想起往日读过的那篇课文。课本上有黑白色的插图,隔着纸页,能看见红旗招展,也仿佛听得见军号声、怒吼声、洪水声、枪炮声、呐喊声。

当年冬日的乡村小学生活,是乏味的。一个少年心里的热情,被那些描写战火的文字点燃了:“向桥下一看,真叫人心惊胆寒,红褐色的河水像瀑布一样,从上游的山峡里直泻下来,撞击在岩石上,溅起一丈多高的浪花,涛声震耳欲聋。”窗外似乎还下起了雪,教室里火热着,几十个少年,朗读着厮杀较量,宁可舍身而不屈的意志,让激情燃烧,一直到午饭后才渐渐平复心情。

眼前洪波自顾自流,一时黯然。说起来,居然是快30年的往事了。

汽车爬坡时,看见河对岸山顶的人家。三五处老房子,似乎是石头堆砌而成,有一些破落,更多的是顽强,窗户紧闭,各色窗帘,是生命的风景。当年那些扛着枪追赶时间的人,会不会在此歇足?战事早已经烟消云散了,只剩下后人追忆时的传奇。河水依旧不舍昼夜地流动,充盈着自然的力,在山脚下侧身呼啸而过。
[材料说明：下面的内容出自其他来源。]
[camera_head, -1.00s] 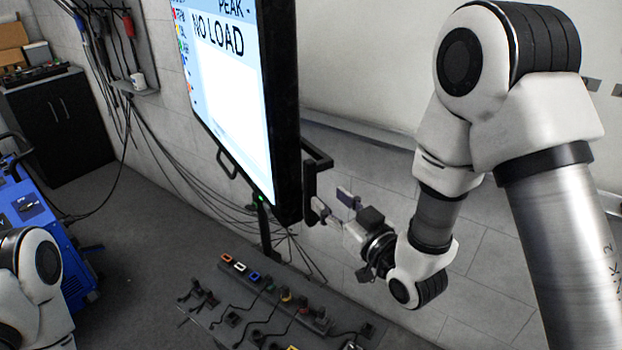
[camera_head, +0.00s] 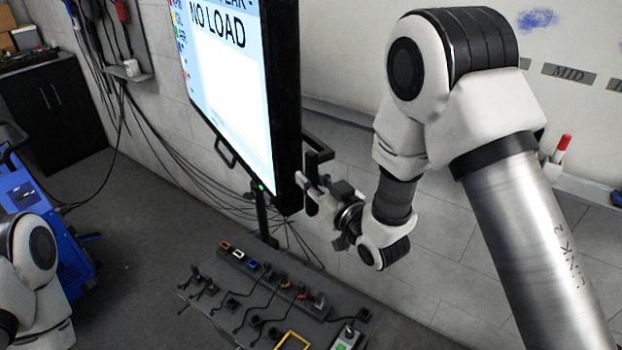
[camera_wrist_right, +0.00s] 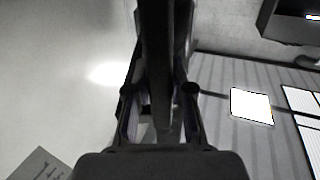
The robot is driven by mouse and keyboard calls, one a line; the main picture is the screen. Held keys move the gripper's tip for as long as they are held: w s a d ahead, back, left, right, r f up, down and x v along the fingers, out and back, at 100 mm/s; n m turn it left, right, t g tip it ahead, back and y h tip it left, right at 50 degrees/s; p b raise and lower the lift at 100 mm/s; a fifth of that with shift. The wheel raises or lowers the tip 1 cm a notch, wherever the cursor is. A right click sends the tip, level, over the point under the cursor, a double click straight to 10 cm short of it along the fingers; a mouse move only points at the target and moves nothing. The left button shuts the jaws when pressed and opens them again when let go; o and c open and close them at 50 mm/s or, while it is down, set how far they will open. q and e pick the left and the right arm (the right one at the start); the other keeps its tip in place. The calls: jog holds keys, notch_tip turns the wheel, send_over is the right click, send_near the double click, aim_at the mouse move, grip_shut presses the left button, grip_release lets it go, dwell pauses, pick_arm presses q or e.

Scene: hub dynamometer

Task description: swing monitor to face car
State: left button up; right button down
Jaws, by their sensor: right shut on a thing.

车速放慢了,绕山徐行,一路随着那河水,逆流而行,水竟像是倒流了一般。天蓝得让人心生幻想,恨不得猱身而上,就此腾空而去,又想穿越回远古草木漫漫的村落。路边一个藏民看着车内人,我看得清他的脸,平静的脸,忧郁的眼神,仿佛有无穷的心事,又仿佛通晓天地的秘密,蕴含了天地的灵性。

后来在壤塘寄宿学校里,看见了很多那样的眼神,那些不到10岁少年的眼神,忧郁、内敛、深邃、柔软、悲伤,好像经历了许多故事,又好像能洞察人间的秘密。那眼神有骨子里的高洁,甘愿在春风中隐姓埋名。

空地上,一众少年演绎起格萨尔王的故事。孱弱的身子,被雄狮国王格萨尔附体,左右上下跳动着、挥舞着、以大无畏精神降伏妖魔,抑强扶弱。那眼神金光闪闪,坚定如阳光照过。夜里想起那样一群少年,忘不了的是一双双眼睛。天气微凉,清冷的气息在夜归人身上萦绕不去。窗外灯火昏暗,几个匆匆行脚的过路客,身着藏袍。

藏袍、鬈发、阳光黄的肤色,隐着一缕真意。老家有上年纪的人说,天然鬈发的人,是有赤子之心的。《水浒传》中,鲁智深有赤子之心。东京宋朝的风气,崇尚戴帽子,以示斯文。鲁智深从未戴过帽子,一头鬈发,两只火眼,一片赤心。所谓赤心,无非对人间有真情,一草一木也如此。

没有想到,壤塘在大山高原深处,距成都1000多里。

壤塘。悬天净土。悬天,是远天、有高高的苍穹。壤塘有悬天之景,天之下,是净土,人间净土。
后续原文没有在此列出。